"""

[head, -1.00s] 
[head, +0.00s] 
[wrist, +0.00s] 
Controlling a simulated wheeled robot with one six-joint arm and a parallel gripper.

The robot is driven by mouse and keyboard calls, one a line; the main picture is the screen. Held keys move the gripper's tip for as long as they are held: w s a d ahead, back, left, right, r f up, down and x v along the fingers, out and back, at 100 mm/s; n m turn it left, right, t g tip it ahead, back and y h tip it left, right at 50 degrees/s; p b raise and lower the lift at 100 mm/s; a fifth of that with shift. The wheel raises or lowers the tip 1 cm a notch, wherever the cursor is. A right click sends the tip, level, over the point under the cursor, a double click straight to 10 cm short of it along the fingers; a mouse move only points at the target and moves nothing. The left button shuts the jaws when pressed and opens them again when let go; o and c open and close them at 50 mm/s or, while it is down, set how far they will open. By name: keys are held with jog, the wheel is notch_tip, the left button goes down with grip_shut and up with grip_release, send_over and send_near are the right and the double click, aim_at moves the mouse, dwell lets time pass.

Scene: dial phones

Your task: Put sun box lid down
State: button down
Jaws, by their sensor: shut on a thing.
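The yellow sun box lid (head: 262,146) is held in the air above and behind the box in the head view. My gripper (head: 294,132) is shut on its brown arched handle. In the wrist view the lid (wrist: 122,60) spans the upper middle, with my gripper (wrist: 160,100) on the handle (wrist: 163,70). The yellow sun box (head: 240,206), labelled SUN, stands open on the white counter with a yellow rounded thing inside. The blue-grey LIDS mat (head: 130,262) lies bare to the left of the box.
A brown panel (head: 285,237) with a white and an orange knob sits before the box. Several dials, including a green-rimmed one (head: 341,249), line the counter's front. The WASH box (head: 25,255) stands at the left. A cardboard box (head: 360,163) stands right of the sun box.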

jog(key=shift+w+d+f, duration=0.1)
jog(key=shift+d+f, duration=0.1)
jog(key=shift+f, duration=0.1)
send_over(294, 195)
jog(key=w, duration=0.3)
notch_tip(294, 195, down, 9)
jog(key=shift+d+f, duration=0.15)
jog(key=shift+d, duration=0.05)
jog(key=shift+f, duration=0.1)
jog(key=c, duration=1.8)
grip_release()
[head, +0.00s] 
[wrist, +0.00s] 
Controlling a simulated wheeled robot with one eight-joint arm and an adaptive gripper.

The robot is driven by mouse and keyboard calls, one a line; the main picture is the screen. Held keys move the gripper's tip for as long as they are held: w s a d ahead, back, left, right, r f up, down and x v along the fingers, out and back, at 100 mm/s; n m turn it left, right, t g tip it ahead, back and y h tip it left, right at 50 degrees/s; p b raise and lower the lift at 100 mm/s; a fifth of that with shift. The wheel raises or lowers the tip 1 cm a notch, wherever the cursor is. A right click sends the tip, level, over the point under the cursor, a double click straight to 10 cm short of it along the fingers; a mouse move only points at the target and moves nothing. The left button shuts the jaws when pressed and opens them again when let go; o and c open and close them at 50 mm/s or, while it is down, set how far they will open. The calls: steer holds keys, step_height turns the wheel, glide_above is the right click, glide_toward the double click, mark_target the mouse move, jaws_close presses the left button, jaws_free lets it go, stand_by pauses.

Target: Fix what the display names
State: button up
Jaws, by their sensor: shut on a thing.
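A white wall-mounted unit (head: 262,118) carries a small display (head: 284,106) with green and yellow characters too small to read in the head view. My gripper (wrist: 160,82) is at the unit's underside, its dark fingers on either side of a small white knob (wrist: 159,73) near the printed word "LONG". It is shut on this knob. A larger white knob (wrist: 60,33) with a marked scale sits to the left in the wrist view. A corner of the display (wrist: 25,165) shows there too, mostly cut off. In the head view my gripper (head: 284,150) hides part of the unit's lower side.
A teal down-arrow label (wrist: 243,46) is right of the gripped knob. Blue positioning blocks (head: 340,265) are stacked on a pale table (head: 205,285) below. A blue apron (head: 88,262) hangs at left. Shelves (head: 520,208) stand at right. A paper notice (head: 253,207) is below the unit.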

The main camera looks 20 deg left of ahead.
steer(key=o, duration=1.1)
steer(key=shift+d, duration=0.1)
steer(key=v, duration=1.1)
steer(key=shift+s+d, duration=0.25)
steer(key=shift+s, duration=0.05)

"""

WHAT NEEDS TO BE DONE → All the data must be duplicated exactly, with nothing added or removed.

TASK ANSWER →
[head, -1.00s] 
[head, +0.00s] 
[wrist, +0.00s] 
Controlling a simulated wheeled robot with one six-joint arm and a parallel gripper.

The robot is driven by mouse and keyboard calls, one a line; the main picture is the screen. Held keys move the gripper's tip for as long as they are held: w s a d ahead, back, left, right, r f up, down and x v along the fingers, out and back, at 100 mm/s; n m turn it left, right, t g tip it ahead, back and y h tip it left, right at 50 degrees/s; p b raise and lower the lift at 100 mm/s; a fifth of that with shift. The wheel raises or lowers the tip 1 cm a notch, wherever the cursor is. A right click sends the tip, level, over the point under the cursor, a double click straight to 10 cm short of it along the fingers; a mouse move only points at the target and moves nothing. The left button shuts the jaws when pressed and opens them again when let go; o and c open and close them at 50 mm/s or, while it is down, set how far they will open. By name: keys are held with jog, the wheel is notch_tip, the left button goes down with grip_shut and up with grip_release, send_over and send_near are the right and the double click, aim_at moves the mouse, dwell lets time pass.

Scene: dial phones

Your task: Put sun box lid down
State: button down
Jaws, by their sensor: shut on a thing.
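The yellow sun box lid (head: 262,146) is held in the air above and behind the box in the head view. My gripper (head: 294,132) is shut on its brown arched handle. In the wrist view the lid (wrist: 122,60) spans the upper middle, with my gripper (wrist: 160,100) on the handle (wrist: 163,70). The yellow sun box (head: 240,206), labelled SUN, stands open on the white counter with a yellow rounded thing inside. The blue-grey LIDS mat (head: 130,262) lies bare to the left of the box.
A brown panel (head: 285,237) with a white and an orange knob sits before the box. Several dials, including a green-rimmed one (head: 341,249), line the counter's front. The WASH box (head: 25,255) stands at the left. A cardboard box (head: 360,163) stands right of the sun box.

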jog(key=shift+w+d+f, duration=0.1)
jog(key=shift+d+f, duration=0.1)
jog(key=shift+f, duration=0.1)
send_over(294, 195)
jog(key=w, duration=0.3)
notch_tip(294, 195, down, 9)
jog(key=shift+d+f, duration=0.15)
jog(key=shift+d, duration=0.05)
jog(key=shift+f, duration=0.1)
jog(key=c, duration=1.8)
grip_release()
[head, +0.00s] 
[wrist, +0.00s] 
Controlling a simulated wheeled robot with one eight-joint arm and an adaptive gripper.

The robot is driven by mouse and keyboard calls, one a line; the main picture is the screen. Held keys move the gripper's tip for as long as they are held: w s a d ahead, back, left, right, r f up, down and x v along the fingers, out and back, at 100 mm/s; n m turn it left, right, t g tip it ahead, back and y h tip it left, right at 50 degrees/s; p b raise and lower the lift at 100 mm/s; a fifth of that with shift. The wheel raises or lowers the tip 1 cm a notch, wherever the cursor is. A right click sends the tip, level, over the point under the cursor, a double click straight to 10 cm short of it along the fingers; a mouse move only points at the target and moves nothing. The left button shuts the jaws when pressed and opens them again when let go; o and c open and close them at 50 mm/s or, while it is down, set how far they will open. The calls: steer holds keys, step_height turns the wheel, glide_above is the right click, glide_toward the double click, mark_target the mouse move, jaws_close presses the left button, jaws_free lets it go, stand_by pauses.

Target: Fix what the display names
State: button up
Jaws, by their sensor: shut on a thing.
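A white wall-mounted unit (head: 262,118) carries a small display (head: 284,106) with green and yellow characters too small to read in the head view. My gripper (wrist: 160,82) is at the unit's underside, its dark fingers on either side of a small white knob (wrist: 159,73) near the printed word "LONG". It is shut on this knob. A larger white knob (wrist: 60,33) with a marked scale sits to the left in the wrist view. A corner of the display (wrist: 25,165) shows there too, mostly cut off. In the head view my gripper (head: 284,150) hides part of the unit's lower side.
A teal down-arrow label (wrist: 243,46) is right of the gripped knob. Blue positioning blocks (head: 340,265) are stacked on a pale table (head: 205,285) below. A blue apron (head: 88,262) hangs at left. Shelves (head: 520,208) stand at right. A paper notice (head: 253,207) is below the unit.

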The main camera looks 20 deg left of ahead.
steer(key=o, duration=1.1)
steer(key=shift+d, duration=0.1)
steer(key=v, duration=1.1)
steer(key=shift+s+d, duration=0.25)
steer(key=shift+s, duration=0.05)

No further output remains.